Using the default katuali cluster config in conjuction with the --autocluster
option is equivalent to running:
NSLOTS=100
target=all_fast_assm_polish
katuali --cores ${NSLOTS} --latency-wait 300 --drmaa "-V -cwd -l gpu={resources.gpu} -pe mt {threads} -o logs -j y"
Here, "-V -cwd -l gpu={resources.gpu} -pe mt {threads} -o logs -j y"
are the
options specific to the SGE scheduler informing it what resources a task
requires. Note that the resource requirements are expressed in brackets
({resources.gpu}
and {threads}
) and will be replaced with actual values
depending on the rule generating the task being submitted.
katuali abstracts away these SGE-specific details by using its default cluster config:
__default__:
n_cpu: "-pe mt "
n_gpu: "-l gpu="
export_env: "-V"
cwd: "-cwd"
logdir: "-o "
misc: "-j y"
Using this cluster config, the katuali --autocluster
option can support
any DRMAA-enabled cluster using an appropriate cluster-config as the command
line call to Snakemake is expressed in terms of cluster config entries.
The --autocluster
option implements:
NSLOTS=100
target=all_fast_assm_polish
cluster_config=$(katuali_datafile cluster_config.yaml)
katuali --cores ${NSLOTS} --latency-wait 300 --drmaa " {cluster.export_env} {cluster.cwd} {cluster.n_gpu}{resources.gpu} {cluster.n_cpu}{threads} {cluster.logdir}logs {cluster.misc}" --cluster-config ${cluster_config} ${target}
Here all {cluster.<variable_name>}
templates are replaced by values from the cluster config.
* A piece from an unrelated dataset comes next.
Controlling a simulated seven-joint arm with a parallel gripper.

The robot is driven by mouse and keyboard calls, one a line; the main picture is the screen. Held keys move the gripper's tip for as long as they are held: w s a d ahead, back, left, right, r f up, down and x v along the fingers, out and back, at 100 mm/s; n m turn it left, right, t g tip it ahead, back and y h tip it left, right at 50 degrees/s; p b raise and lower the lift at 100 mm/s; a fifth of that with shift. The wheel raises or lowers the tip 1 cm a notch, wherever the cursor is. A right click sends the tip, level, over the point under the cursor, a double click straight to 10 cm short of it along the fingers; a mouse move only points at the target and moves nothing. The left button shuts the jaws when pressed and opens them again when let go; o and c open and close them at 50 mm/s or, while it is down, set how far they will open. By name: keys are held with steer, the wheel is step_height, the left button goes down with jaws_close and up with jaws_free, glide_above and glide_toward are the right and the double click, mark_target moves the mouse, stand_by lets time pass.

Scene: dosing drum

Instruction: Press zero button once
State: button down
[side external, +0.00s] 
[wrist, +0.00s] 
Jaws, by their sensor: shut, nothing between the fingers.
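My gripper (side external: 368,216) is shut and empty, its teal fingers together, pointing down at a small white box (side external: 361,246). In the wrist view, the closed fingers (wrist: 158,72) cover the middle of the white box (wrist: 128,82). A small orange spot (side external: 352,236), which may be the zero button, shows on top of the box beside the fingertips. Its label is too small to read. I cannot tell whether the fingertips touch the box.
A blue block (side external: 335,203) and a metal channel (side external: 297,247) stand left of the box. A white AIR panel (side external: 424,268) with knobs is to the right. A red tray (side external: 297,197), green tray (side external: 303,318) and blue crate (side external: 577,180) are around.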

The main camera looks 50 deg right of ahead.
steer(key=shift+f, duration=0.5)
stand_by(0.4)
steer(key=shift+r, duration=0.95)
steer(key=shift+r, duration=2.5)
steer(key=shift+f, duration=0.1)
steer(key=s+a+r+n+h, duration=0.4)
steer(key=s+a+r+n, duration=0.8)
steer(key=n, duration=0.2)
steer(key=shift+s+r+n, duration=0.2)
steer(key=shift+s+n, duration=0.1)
Hence running on another DRMAA cluster should be as simple as creating a new cluster config with terms equivalent to those in the default katuali cluster-config, then running:
NSLOTS=100
target=all_fast_assm_polish
katuali --cores ${NSLOTS} --latency-wait 300 --autocluster --cluster-config my_cluster_config.yaml ${target}
When running on a cluster, the local snakemake task will submit all tasks to
the queue for execution. The --latency-wait
parameter is useful for ensuring
that pipelines don’t crash due to output files not appearing on the node where
snakemake is run due to latencies on networked file systems.